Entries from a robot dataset
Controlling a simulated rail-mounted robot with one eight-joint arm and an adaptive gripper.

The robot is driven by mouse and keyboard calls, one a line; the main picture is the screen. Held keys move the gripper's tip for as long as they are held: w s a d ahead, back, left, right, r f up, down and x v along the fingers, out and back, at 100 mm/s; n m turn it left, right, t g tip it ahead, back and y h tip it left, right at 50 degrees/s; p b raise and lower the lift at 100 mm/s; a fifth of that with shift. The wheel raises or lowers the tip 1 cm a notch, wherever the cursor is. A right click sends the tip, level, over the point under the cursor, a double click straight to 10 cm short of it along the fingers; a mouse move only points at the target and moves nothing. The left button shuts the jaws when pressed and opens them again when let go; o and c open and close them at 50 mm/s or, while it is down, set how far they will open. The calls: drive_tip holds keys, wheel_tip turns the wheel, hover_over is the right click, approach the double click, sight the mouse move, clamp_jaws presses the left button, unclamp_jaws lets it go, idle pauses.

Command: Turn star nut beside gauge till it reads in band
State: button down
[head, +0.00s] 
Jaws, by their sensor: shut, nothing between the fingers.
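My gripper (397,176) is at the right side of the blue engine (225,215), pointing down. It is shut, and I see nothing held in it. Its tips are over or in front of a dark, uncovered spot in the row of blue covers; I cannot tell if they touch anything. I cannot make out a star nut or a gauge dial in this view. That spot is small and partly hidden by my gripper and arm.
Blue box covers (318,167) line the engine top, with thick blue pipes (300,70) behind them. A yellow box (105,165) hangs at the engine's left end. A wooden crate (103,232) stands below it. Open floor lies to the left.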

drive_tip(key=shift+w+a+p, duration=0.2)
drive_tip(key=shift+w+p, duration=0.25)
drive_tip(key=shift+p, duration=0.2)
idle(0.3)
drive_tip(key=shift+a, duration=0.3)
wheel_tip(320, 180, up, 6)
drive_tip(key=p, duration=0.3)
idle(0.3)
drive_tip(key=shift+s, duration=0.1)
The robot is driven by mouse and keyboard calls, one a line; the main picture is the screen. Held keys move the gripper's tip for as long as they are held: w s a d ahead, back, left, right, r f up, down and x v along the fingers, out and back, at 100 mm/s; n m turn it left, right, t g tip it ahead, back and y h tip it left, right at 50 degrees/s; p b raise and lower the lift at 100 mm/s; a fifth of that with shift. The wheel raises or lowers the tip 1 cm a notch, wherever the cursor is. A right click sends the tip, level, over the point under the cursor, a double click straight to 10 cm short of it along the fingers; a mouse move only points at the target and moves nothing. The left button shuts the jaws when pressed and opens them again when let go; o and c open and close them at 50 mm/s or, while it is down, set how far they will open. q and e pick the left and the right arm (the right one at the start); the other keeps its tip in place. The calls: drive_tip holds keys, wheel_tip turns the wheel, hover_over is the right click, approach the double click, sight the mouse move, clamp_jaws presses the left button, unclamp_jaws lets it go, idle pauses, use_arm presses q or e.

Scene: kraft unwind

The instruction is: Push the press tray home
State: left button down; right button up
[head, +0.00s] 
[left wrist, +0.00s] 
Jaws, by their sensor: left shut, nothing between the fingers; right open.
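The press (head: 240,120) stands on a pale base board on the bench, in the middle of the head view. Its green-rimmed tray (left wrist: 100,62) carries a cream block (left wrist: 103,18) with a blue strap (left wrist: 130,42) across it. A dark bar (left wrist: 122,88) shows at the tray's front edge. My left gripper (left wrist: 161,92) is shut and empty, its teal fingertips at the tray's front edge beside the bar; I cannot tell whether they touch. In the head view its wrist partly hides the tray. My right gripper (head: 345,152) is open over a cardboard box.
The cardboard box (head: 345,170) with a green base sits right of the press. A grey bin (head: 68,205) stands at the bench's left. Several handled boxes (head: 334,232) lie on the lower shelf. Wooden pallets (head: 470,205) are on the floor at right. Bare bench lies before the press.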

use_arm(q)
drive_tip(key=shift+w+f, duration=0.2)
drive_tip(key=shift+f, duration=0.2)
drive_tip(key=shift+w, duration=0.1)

Work to do
The lines to collect are those holding the string "State"; copy them all.

Completed exercise
State: button down
State: left button down; right button up

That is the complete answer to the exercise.